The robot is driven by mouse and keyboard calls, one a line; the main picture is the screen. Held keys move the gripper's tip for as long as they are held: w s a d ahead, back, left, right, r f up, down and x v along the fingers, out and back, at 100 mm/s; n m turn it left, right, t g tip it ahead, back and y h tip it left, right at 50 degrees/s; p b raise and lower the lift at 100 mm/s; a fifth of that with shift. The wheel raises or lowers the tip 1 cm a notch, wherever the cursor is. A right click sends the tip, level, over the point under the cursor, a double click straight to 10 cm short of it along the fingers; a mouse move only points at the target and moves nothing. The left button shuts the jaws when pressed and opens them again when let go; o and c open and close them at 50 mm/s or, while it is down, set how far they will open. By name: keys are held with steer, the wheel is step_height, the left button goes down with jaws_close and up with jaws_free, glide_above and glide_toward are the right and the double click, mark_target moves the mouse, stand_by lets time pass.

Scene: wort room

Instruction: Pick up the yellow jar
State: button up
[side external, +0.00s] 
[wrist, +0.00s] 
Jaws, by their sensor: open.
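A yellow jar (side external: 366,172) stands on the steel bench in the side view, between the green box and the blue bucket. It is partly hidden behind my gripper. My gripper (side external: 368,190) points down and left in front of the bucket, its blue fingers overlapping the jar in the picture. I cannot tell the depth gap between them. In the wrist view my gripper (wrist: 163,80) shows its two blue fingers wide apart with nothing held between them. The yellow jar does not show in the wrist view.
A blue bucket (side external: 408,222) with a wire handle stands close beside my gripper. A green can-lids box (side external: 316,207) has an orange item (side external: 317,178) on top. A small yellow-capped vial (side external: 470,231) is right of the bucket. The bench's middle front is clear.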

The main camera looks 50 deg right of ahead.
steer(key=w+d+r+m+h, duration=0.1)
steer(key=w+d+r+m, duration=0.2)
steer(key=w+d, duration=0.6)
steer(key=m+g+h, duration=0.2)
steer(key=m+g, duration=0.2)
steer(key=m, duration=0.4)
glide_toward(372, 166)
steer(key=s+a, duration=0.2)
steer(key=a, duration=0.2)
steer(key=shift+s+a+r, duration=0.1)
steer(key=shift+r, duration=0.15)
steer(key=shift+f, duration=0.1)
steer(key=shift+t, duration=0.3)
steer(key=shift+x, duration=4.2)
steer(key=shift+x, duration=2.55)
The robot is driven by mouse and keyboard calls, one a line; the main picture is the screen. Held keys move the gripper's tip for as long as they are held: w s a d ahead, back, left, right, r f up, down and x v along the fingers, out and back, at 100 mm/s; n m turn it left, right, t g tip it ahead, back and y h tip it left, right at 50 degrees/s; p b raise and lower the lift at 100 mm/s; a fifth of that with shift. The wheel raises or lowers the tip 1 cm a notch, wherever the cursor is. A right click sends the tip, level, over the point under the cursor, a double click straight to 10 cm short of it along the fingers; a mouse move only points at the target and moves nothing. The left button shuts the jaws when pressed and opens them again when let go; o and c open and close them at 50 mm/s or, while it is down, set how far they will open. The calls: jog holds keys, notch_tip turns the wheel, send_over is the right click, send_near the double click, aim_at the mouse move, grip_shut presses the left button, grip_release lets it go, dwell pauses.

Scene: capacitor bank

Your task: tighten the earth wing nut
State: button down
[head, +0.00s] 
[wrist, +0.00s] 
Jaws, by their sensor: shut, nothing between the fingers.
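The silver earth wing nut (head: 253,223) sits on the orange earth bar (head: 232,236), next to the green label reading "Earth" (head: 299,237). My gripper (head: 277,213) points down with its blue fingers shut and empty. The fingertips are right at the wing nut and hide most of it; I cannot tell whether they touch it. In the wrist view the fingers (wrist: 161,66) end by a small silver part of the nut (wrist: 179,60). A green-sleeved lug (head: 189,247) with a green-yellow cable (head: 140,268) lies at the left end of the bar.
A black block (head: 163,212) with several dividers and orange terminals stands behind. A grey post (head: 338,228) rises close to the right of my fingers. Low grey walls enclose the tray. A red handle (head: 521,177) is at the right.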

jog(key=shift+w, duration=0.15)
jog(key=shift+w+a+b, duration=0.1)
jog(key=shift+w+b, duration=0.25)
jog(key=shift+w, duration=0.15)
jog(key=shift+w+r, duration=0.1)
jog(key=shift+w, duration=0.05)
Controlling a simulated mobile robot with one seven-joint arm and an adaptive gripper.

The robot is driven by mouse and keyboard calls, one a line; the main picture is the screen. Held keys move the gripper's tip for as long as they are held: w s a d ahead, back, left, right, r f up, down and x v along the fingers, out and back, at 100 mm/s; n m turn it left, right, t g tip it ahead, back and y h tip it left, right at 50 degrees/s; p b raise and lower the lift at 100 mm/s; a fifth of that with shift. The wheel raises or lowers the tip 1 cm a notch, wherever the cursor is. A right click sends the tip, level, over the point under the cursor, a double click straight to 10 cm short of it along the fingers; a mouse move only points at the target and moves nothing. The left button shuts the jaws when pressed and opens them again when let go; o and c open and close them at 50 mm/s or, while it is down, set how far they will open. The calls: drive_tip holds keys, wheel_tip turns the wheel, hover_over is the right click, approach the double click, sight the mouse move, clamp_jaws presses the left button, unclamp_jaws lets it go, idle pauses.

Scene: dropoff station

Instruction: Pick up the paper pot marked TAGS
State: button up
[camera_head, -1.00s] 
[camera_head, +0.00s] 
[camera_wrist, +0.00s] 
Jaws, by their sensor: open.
-------------------------
== WHAT THE EXERCISE ASKS ==
Copy all lines in the listing above where the string "Instruction" appears.

== THE ANSWER ==
Instruction: Pick up the yellow jar
Instruction: Pick up the paper pot marked TAGS

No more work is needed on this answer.